== Problem description ==
Every line below that contains "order" is to be copied.

Records contained in a dataset:
--------------------
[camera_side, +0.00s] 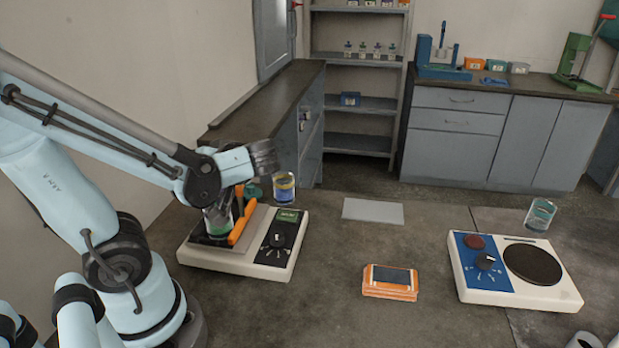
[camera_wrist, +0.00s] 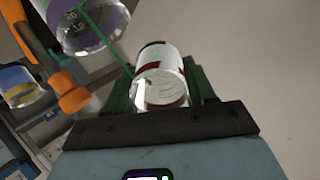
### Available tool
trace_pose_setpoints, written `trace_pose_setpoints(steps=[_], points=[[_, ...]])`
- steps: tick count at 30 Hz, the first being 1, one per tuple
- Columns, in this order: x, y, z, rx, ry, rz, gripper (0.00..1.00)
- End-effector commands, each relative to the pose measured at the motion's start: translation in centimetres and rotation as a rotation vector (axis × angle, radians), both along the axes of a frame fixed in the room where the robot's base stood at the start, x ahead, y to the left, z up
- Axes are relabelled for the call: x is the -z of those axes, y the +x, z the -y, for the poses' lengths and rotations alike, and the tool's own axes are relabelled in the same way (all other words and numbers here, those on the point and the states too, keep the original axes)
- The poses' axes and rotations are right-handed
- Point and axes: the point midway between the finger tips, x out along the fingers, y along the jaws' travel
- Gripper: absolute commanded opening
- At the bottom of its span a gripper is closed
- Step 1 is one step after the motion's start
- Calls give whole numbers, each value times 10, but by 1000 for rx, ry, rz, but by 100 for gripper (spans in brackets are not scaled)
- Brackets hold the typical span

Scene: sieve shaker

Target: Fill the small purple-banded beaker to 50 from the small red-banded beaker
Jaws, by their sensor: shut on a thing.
--------------------
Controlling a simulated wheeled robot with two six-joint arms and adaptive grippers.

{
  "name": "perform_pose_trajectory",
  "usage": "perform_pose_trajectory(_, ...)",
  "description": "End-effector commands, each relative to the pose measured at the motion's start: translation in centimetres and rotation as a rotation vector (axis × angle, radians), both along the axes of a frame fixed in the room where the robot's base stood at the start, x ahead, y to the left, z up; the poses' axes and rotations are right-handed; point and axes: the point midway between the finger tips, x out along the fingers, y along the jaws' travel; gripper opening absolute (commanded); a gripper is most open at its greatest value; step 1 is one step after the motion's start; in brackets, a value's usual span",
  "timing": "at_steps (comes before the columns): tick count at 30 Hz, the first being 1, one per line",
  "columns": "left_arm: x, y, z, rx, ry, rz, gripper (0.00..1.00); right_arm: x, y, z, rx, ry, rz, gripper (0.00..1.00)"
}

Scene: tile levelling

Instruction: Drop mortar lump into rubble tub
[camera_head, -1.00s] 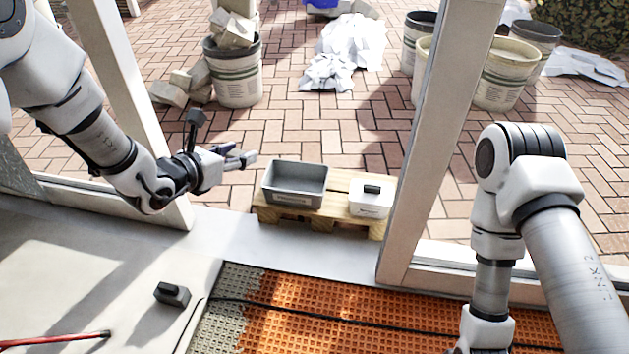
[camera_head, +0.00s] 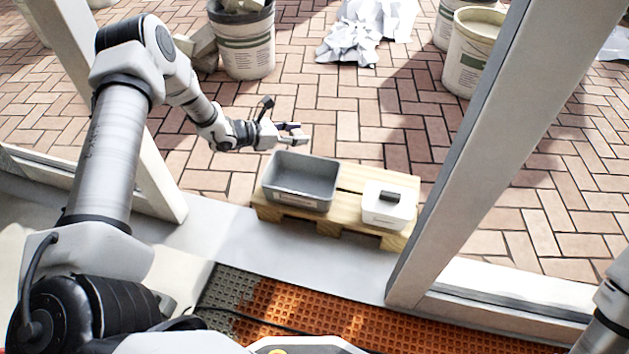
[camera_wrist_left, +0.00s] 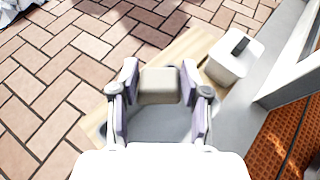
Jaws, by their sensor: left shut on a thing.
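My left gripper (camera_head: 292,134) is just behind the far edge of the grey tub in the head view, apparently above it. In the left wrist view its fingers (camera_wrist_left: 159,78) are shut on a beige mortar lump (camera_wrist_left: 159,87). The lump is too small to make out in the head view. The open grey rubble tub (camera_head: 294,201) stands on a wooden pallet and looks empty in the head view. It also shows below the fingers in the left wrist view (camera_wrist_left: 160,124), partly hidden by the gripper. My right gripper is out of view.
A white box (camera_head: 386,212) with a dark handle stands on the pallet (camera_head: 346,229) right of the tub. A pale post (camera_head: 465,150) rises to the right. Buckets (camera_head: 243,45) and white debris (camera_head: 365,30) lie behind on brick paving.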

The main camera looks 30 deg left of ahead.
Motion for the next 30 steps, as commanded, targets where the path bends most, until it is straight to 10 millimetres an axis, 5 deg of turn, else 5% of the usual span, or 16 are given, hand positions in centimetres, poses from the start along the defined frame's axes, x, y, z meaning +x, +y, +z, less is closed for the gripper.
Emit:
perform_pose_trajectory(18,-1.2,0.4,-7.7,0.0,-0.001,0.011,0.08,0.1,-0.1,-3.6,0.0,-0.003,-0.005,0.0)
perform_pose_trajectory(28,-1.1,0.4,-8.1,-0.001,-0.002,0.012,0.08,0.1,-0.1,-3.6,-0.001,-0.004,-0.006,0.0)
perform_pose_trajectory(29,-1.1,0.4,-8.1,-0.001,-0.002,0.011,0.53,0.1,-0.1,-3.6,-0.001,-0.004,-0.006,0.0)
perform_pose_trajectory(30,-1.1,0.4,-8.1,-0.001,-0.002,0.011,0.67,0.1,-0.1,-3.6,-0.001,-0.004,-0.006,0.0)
--------------------
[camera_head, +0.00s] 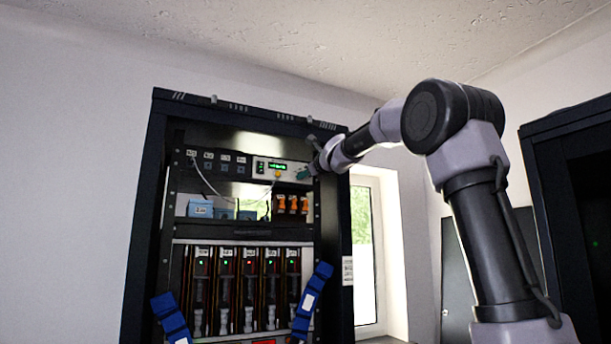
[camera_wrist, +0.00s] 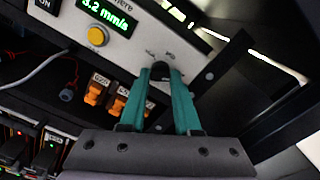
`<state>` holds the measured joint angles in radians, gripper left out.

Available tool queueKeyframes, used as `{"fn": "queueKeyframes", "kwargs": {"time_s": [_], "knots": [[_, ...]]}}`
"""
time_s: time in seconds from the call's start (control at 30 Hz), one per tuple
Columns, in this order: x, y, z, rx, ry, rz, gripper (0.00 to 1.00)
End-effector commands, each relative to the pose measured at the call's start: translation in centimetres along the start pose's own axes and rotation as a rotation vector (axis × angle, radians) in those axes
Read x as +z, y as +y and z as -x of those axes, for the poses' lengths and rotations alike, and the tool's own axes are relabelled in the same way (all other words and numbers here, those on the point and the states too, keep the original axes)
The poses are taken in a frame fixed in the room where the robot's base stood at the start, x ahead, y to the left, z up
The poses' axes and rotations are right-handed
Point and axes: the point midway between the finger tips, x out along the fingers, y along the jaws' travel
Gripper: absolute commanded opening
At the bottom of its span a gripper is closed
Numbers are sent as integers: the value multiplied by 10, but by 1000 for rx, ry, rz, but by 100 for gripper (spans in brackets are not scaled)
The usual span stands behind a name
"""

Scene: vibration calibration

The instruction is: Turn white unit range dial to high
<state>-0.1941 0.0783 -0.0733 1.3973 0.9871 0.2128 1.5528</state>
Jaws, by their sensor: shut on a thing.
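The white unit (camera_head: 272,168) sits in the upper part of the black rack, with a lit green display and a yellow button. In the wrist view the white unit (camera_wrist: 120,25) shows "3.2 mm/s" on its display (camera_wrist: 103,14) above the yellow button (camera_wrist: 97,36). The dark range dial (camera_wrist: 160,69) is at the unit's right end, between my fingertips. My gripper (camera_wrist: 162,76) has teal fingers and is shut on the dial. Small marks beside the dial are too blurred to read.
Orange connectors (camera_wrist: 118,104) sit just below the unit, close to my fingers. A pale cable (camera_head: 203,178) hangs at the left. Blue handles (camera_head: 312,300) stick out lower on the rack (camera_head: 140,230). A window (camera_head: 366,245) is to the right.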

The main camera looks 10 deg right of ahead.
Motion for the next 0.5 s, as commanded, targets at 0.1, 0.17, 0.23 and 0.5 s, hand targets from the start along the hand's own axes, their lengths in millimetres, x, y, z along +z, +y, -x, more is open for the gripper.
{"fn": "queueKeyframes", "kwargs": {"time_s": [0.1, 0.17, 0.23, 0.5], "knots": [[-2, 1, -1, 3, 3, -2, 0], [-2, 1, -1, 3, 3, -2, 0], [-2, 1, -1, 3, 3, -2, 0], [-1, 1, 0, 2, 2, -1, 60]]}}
--------------------
== Answer to this task ==
- Columns, in this order: x, y, z, rx, ry, rz, gripper (0.00..1.00)
Columns, in this order: x, y, z, rx, ry, rz, gripper (0.00 to 1.00)

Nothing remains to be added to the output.